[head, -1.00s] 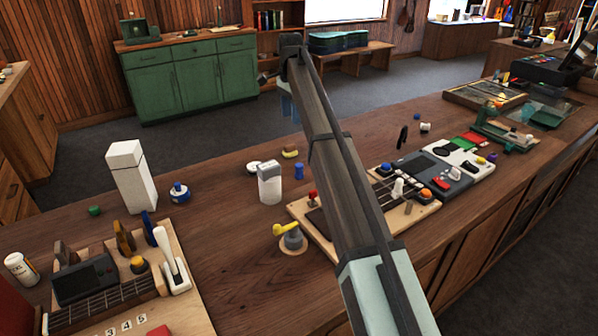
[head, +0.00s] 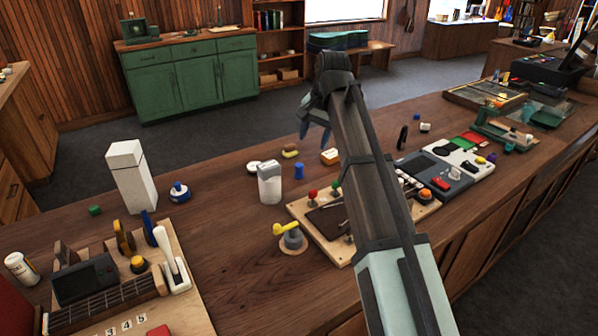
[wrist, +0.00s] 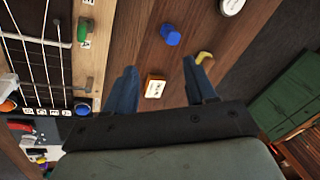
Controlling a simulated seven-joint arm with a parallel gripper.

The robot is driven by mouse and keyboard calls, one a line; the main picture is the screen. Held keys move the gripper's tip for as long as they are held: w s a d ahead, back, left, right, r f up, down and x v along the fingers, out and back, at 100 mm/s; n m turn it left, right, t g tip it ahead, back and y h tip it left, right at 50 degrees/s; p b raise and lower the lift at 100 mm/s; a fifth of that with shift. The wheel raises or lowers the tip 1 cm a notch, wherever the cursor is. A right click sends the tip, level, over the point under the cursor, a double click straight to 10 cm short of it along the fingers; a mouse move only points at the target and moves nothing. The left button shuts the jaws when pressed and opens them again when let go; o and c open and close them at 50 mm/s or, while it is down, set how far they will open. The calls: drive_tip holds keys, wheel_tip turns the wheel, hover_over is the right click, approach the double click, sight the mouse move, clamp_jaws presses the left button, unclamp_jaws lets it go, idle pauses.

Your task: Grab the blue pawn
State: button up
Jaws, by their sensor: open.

——————————

**Written exercise**
Copy each line exactly, and leave the pictures out of your copy.

**Exercise result**
[head, -1.00s] 
[head, +0.00s] 
[wrist, +0.00s] 
Controlling a simulated seven-joint arm with a parallel gripper.

The robot is driven by mouse and keyboard calls, one a line; the main picture is the screen. Held keys move the gripper's tip for as long as they are held: w s a d ahead, back, left, right, r f up, down and x v along the fingers, out and back, at 100 mm/s; n m turn it left, right, t g tip it ahead, back and y h tip it left, right at 50 degrees/s; p b raise and lower the lift at 100 mm/s; a fifth of that with shift. The wheel raises or lowers the tip 1 cm a notch, wherever the cursor is. A right click sends the tip, level, over the point under the cursor, a double click straight to 10 cm short of it along the fingers; a mouse move only points at the target and moves nothing. The left button shuts the jaws when pressed and opens them again when let go; o and c open and close them at 50 mm/s or, while it is down, set how far they will open. The calls: drive_tip holds keys, wheel_tip turns the wheel, hover_over is the right click, approach the double click, sight the mouse move, clamp_jaws presses the left button, unclamp_jaws lets it go, idle pauses.

Your task: Grab the blue pawn
State: button up
Jaws, by their sensor: open.

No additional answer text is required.